Which markets does Jupiter Perps support?
At launch and through most of its history, Jupiter Perps has supported three markets: SOL-PERP, ETH-PERP, and BTC-PERP. The team has signaled additional markets behind a governance and risk-parameter process, but the canonical roster remains those three majors. Position sizes, open interest caps, and borrow rates per market are published in real time on the trading interface and on station.jup.ag/perps.
How are Jupiter Perps fees structured?
Fees come in three layers. The numbers below match the current spec on station.jup.ag at time of writing; always confirm on the live page before sizing a trade.
Open/close fee: 0.06% of position size, charged at entry and exit. A $10,000 position pays $6 to open and $6 to close.
Price impact fee: a small additional fee that scales with how much the trade pushes pool utilization on the asset you are borrowing. Tiny on majors at normal size; meaningful on outsized positions.
Borrow rate (hourly): a utilization-based fee charged on the borrowed asset notional. When a market's pool utilization is high — say longs are heavily borrowing SOL — the hourly rate ticks up. This replaces the funding-rate mechanism orderbook perps use.
Because the borrow rate is asymmetric (you pay it whether you are long or short, on the side you are borrowing from), holding a leveraged position for weeks can compound into a material cost. Day-trade and swing-trade math both should explicitly include borrow.
How much leverage can you use?
Jupiter Perps supports up to 100x leverage on the three supported markets. Liquidation triggers when the position's collateral ratio drops to the threshold for that leverage tier — at 100x, that gives almost no margin for adverse moves, so most active traders use single-digit to low-double-digit leverage.
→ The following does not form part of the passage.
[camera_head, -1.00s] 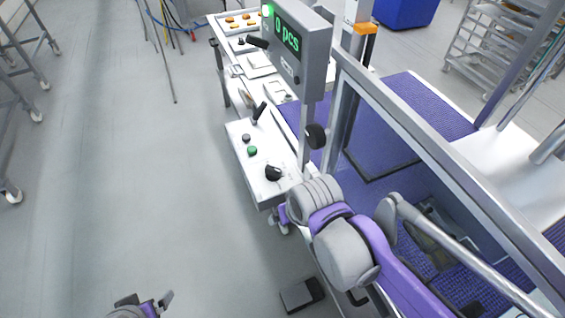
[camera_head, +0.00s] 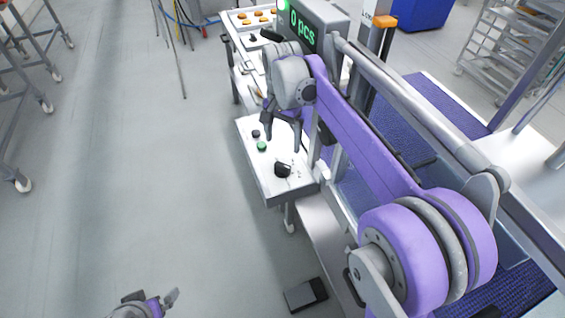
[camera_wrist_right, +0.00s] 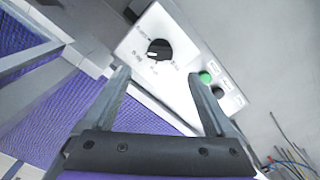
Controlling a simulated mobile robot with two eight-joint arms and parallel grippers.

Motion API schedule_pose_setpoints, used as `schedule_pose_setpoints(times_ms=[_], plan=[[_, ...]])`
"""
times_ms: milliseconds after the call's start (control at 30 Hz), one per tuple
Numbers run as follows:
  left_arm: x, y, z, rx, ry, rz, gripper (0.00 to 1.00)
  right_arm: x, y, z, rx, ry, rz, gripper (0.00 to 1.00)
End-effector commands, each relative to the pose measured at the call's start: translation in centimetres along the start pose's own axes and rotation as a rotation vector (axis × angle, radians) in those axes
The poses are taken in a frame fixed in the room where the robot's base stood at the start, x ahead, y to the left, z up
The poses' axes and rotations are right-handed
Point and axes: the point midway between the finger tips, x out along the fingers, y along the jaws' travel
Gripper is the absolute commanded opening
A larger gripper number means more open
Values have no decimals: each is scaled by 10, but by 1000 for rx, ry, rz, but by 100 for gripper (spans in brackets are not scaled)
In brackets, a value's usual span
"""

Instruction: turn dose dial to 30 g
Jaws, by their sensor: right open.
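The dose dial is a black knob (camera_head: 283,169) on the near end of a white control panel (camera_head: 262,180). In the right wrist view the knob (camera_wrist_right: 159,49) has a pale mark and small printed labels around it, too small to read surely. My right gripper (camera_head: 282,143) is open and empty above the panel, just behind the knob in the head view. In the wrist view its fingertips (camera_wrist_right: 158,74) are spread, with the knob ahead between them, apart from it. My left gripper (camera_head: 160,303) is at the bottom edge, partly cut off, its jaw state unclear.
A green button (camera_head: 262,146) and a dark button (camera_head: 255,133) sit on the panel beside the knob. A display (camera_head: 310,28) above reads "0 pcs". A metal frame and purple belt (camera_head: 445,105) lie to the right.

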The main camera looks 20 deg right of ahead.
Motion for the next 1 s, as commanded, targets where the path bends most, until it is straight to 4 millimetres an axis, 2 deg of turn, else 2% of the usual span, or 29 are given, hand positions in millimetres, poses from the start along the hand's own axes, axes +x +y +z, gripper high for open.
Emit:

The interface shows the live liquidation price as you adjust size.
How do you open a trade on Jupiter Perps, step by step?
Connect a Solana wallet (Phantom, Backpack, Solflare) at jup.ag/perps.
Deposit collateral — USDC, USDT, SOL, ETH, or wBTC. Collateral does not have to match the market you are trading.
Pick a market (SOL, ETH, or BTC) and a side (long or short).
Set position size and leverage. The UI displays liquidation price, hourly borrow rate, and total open fee.
Optionally add stop-loss and take-profit triggers in the same transaction.
Submit. The position appears immediately at the Pyth oracle mid.
Closing reverses the flow: hit close, the position settles against the pool, and PnL is paid out in the collateral asset.
How does Jupiter Perps compare to Drift and Hyperliquid?
The three venues represent three distinct perp architectures.
Venue | Architecture | Counterparty | Max leverage | Markets | Where it lives |
Jupiter Perps | LP-backed (single pool) | JLP holders | 100x | SOL, ETH, BTC | Solana L1 |
Drift | Hybrid orderbook + AMM + JIT auction | Other traders + market makers | ~20x | 50+ perps including alts | Solana L1 |
Hyperliquid | Onchain CLOB | Other traders | Up to 50x | 100+ perps | HyperBFT app-chain |
Drift, covered in our Drift Protocol deep dive, gives traders access to a wider universe of altcoin perps and a tighter spread on liquid markets, but liquidity on the long tail can be thin. Hyperliquid runs its own performant L1 and a true central limit order book, which professionals tend to prefer for execution; the tradeoff is bridging assets onto a separate chain. Jupiter Perps wins for simplicity on majors, deep oracle-priced liquidity, and being native to the Solana wallet flow most users already have.
Is JLP a good yield strategy?
JLP is one of the highest real-yield positions in DeFi when measured by paid-in-fees rather than emissions. The question is what risk you are taking to earn it.
Things to weigh:
You are net long a SOL-heavy basket. In a Solana drawdown, the basket falls.
You are net short whatever perps traders are net long. In a sustained directional rally where most traders are correctly positioned, fees may not cover PnL paid out — historically rare but possible.
Smart contract and oracle risk on Jupiter Perps itself.
JLP can be used as collateral in some Solana money markets (covered in our Kamino Finance guide and MarginFi lending guide), opening looped-yield strategies — and looped risk.
For long-horizon Solana holders who would already hold the basket, JLP often beats holding the components separately because of the fee accrual. For pure stablecoin yield seekers, JLP is the wrong product — vault strategies in our stablecoin vaults guide are a closer fit.
Where Jupiter Perps fits in Solana DeFi
Solana's onchain stack has consolidated around a handful of high-throughput primitives. Jupiter aggregates swap liquidity, Jupiter Perps captures perp volume, Kamino and MarginFi run money markets, and Jito/Marinade/Sanctum dominate liquid staking. For a wider map see our best Solana DeFi protocols in 2026 overview and the older Solana DeFi apps directory. For staking decisions specifically, our Solana liquid staking comparison covers the Jito vs Marinade vs Sanctum tradeoff.
Methodology and sources
Architecture, fee, and JLP composition figures pulled from Jupiter's official documentation at station.jup.ag and the live JLP info page. Volume and TVL context cross-checked against DeFiLlama's Jupiter Perpetual Exchange page. Comparison architecture details on Drift and Hyperliquid taken from each protocol's published docs. APY ranges reflect historical observation on the JLP info page; current yield will differ.